The United Kingdom's Online Safety Act mandates age verification for online services that contain content potentially harmful to children, affecting social media, adult sites, and game platforms. Valve implemented an age verification flow on Steam requiring UK users to opt in while logged in and to store a valid credit card on their account to be considered age verified. Ofcom endorses credit card checks as effective because one must be 18 to obtain a card, and UK debit cards are excluded since minors can hold them. Visibility of specific mature or sexual-content titles varies by game and title criteria are not explicitly defined.
In July the United Kingdom's Online Safety Act came into effect, requiring that any form of online services feature age verification checks if these services contain content that could be deemed "harmful to children." This law has affected a range of websites, including social media sites like X, as well as sites that contain adult, 18+ content, and even Xbox will require age verification in the UK come next year.

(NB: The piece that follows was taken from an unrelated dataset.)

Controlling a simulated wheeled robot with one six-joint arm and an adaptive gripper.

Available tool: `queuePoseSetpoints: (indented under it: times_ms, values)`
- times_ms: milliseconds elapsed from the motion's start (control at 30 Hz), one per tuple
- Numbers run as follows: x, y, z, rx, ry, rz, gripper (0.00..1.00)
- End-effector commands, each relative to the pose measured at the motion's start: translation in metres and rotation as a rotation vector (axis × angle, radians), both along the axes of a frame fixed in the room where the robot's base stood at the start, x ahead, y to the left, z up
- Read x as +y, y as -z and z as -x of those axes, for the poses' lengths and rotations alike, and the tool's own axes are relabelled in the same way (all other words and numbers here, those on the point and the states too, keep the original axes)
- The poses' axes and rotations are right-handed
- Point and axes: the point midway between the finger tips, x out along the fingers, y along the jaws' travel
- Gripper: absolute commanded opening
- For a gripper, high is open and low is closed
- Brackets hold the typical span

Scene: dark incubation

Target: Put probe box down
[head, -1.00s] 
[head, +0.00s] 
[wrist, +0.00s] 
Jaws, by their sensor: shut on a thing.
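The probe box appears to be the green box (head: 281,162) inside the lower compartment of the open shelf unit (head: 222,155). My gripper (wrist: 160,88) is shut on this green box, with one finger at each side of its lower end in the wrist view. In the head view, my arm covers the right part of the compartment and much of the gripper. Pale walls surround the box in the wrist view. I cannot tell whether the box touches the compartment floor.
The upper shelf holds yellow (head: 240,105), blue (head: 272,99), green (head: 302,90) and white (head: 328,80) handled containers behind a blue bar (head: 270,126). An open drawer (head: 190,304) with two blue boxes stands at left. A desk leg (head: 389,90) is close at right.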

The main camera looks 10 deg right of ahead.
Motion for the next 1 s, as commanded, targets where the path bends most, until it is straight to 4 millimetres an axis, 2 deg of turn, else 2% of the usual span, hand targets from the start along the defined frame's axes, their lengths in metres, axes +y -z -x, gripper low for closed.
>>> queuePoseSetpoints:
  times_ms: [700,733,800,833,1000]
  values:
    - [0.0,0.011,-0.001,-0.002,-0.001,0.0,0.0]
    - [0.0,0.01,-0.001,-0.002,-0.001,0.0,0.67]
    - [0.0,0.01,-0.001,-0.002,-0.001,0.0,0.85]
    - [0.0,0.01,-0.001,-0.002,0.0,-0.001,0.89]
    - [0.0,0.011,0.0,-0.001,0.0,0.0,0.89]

In order to access Steam store pages for mature content games as well as their associated community hubs, you need to be logged into an active user account and explicitly opt-in through the account settings page. For UK users, this opt-in process requires age verification. Your UK Steam user account is considered age verified for as long as a valid credit card is stored on the account.
Valve says that it uses this process as Ofcom, the UK's regulatory and competition authority, has said that credit card checks are very effective forms of age verification due to the fact you must be 18 to obtain one. GameSpot can also confirm that a UK debit card will not work in place of a credit card--in the UK children as young as 11 can get a debit card, which is likely why this is not offered as an option.